Christians, examine your conscience on this point. Have you a fixed hour for visiting the most holy Sacrament? Are you faithful in keeping to it? Do you not prefer visits to your friends and acquaintances, visits which are often useless and dangerous to your salvation? In short, in your temptations, your discouragements, and afflictions, is it at the foot of the Tabernacle, that you seek comfort and strength? Resolve, from this moment, never to let a single day pass without visiting Jesus the Prisoner of love, and in these visits, propose to yourself to honor in a special manner the Sacred Heart of Jesus, and to make reparation to Him for the coldness and neglect of others.

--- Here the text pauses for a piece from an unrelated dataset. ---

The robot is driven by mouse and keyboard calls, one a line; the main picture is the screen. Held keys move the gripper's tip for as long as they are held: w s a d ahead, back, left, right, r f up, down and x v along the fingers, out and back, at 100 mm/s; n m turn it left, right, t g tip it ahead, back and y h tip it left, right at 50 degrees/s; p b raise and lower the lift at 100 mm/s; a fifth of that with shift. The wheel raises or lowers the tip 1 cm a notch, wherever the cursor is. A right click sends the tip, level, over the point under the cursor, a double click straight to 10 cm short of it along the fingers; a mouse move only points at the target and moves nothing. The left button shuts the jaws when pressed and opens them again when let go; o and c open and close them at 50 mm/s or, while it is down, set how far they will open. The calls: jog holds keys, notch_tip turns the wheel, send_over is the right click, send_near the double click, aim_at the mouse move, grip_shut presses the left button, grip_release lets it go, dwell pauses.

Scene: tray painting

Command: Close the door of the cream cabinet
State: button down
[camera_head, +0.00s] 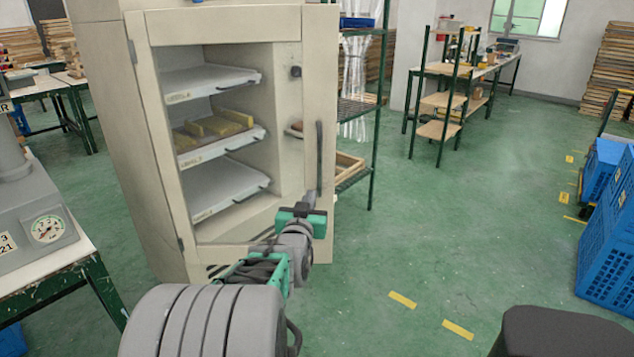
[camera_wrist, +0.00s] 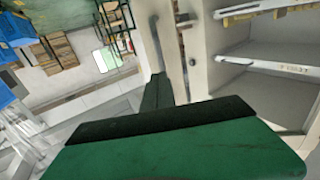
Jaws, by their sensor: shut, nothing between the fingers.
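The cream cabinet (camera_head: 100,120) stands at the left centre of the head view, with its shelves in sight. Its door (camera_head: 327,80) is a cream frame around a large opening, with hinges on the left and a dark vertical handle (camera_head: 319,158) on the right. How far it stands ajar is hard to tell. My gripper (camera_head: 309,199) is shut and empty at the lower end of the handle; whether it touches is unclear. In the wrist view, my green and black gripper (camera_wrist: 158,92) points at a cream upright of the door (camera_wrist: 170,50).
Shelves inside hold white trays (camera_head: 215,80) and yellow blocks (camera_head: 215,127). A green-posted rack (camera_head: 375,120) stands just behind the door on the right. A machine with a gauge (camera_head: 47,228) is at the left. Blue crates (camera_head: 610,235) are at far right. The green floor between is open.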

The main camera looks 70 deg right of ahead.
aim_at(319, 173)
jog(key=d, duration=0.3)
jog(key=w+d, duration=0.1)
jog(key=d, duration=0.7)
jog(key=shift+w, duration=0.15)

When retiring from the church, leave your heart in the holy Ciborium with the divine Host, continue in spirit to adore and love Him, thus you will be able to say with the great apostle St. Paul: "Who shall separate us from the love of Christ?"

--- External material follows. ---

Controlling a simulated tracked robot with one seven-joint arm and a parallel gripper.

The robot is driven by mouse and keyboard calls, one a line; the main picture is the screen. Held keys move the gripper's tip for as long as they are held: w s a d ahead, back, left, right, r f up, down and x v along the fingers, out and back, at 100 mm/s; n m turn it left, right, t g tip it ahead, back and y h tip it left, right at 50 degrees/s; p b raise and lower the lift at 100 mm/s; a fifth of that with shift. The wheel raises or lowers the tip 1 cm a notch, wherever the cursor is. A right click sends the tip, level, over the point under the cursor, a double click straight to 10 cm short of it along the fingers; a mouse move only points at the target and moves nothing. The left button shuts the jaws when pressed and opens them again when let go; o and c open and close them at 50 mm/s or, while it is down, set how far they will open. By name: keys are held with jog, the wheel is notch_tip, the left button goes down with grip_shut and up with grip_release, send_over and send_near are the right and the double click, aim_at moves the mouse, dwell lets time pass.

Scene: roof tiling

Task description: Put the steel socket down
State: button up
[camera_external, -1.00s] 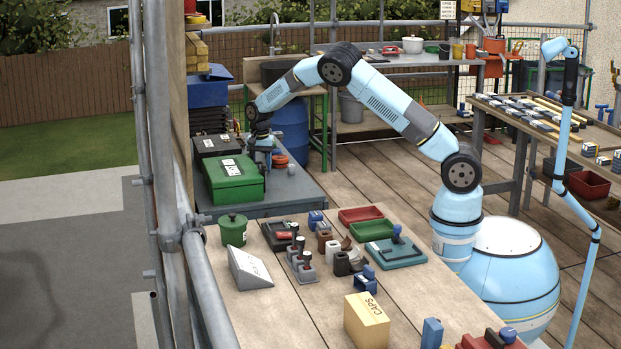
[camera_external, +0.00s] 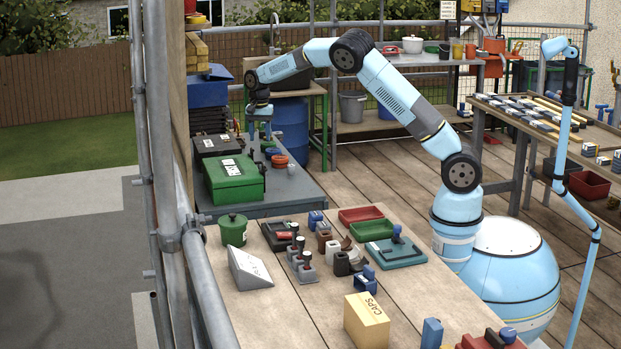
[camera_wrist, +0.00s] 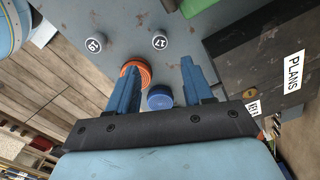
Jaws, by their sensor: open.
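My gripper (camera_external: 260,136) is open and empty, above the grey bench (camera_external: 290,188) behind the green case. In the wrist view its two blue fingers (camera_wrist: 161,72) stand apart with nothing held between them. Beyond them, two small round pieces marked 19 (camera_wrist: 95,44) and 17 (camera_wrist: 160,41) are on the grey bench top. I cannot tell whether either is the steel socket, and I make out no other piece that is clearly it.
An orange ringed round item (camera_wrist: 136,70) and a blue round item (camera_wrist: 160,97) are close to the fingers in the wrist view. A dark box marked PLANS (camera_wrist: 265,75) is at the right there. The green case (camera_external: 234,180) stands at the bench's near end.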

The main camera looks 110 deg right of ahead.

O Heart of Jesus! may the fire of Thy divine love daily increase within me.
Some years ago, a young man was, unhappily, led astray into the paths of Jewish infidelity.

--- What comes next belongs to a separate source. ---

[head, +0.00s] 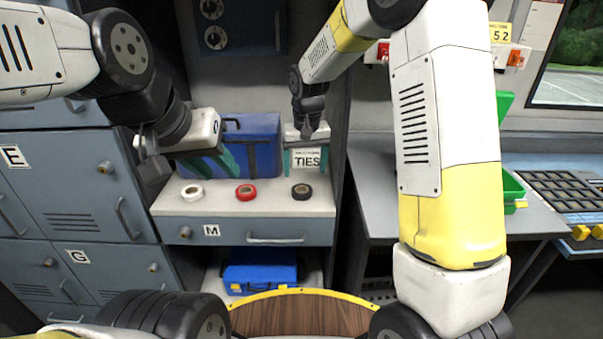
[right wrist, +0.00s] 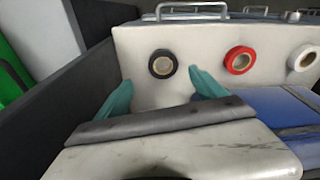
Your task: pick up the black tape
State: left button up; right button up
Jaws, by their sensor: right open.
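The black tape (head: 302,191) is a roll lying flat on the grey counter (head: 262,209), rightmost of three rolls. My right gripper (head: 306,168) is open and empty, pointing down just behind and above the black tape in the head view. In the right wrist view the black tape (right wrist: 163,63) shows just beyond and between the teal fingertips (right wrist: 161,77), apart from both. My left gripper (head: 222,168) hangs above the left part of the counter, in front of the blue case; its finger opening is not clear.
A red tape (head: 246,191) and a white tape (head: 192,194) lie left of the black one. A blue case (head: 258,143) and a box labelled TIES (head: 307,159) stand at the back. A dark side wall (right wrist: 65,95) borders the counter near the black tape.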

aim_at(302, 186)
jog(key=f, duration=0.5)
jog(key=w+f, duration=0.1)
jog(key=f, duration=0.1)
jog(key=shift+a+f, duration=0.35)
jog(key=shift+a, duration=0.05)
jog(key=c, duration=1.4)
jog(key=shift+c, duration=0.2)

While still in the flower of youth, his heart was filled with dreams of glory, and, being a distinguished musician, he hoped to achieve it, by introducing on the stage the inspirations of his genius. One evening, he was asked to play the organ in one of the principal churches in Paris; and this unexpected occasion for displaying his talents was eagerly accepted by the young man. There in that church God, awaited him, and prepared for him, not a triumph for his self-love, but an humiliation a thousand times more glorious. Already the roof of the sacred edifice re-echoed the sound of the solemn chants, and the melodious tones of the organ had filled all hearts with recollection and prayer; every head was bowed and the God of the Eucharist had blessed His children prostrate in lowly adoration, The unbelieving musician, alone, dared to raise his haughty brow before that God despised by his fore-fathers, but it was in vain. A mysterious and invisible hand bowed his head and humbled him to the ground. A miracle of grace was effected, the young man was conquered; he knelt down a Jew, he rose up a Christian, unbelief had given place to faith. Bewildered, his heart wounded, as it were, by the Real Presence in the sacred Host, he left the church. Soon the waters of baptism were poured upon him, and exchanging his fashionable attire for the coarse serge of a monk, he bade an eternal farewell to the pleasures of the world. A living example of the power of the Blessed Sacrament, he went from city to city, and from village to village, proclaiming everywhere the love of that God who had vanquished his unbelief, and in the unspeakable joy of his happiness, repeating again and again: "The days of grief are departed. I have found peace of heart since I have tasted the delights of the tabernacle of the Lord." If you would know the name of this privileged soul, ask it at the cloister of Mount Carmel, still fragrant with the sweet odor of his memory, and they will tell you it was Father Augustine, of the most Holy Sacrament. Augustine, to remind him of his errors and wanderings; and of the most Holy Sacrament, to excite him to bless for ever the divine cause of his conversion. If one single visit to the God of the Eucharist transformed an obstinate Jew into a good Christian and holy monk, what may we not hope to obtain in future, by fervent and devout visits to the Blessed Sacrament of the altar?
O Jesus! incomprehensible love! since Thou art so good as to dwell amongst us, I now resolve to visit Thee frequently in the Holy Eucharist. Shower down Thy graces upon me during the happy moments of intercourse with Thee. My poor heart needs rest, and this rest may be found in Thee even here below, whilst we wait to possess it in all its plenitude in our heavenly home. Amen.
Visit the Blessed Sacrament everyday without fail. Even a short visit is better than no visit at all.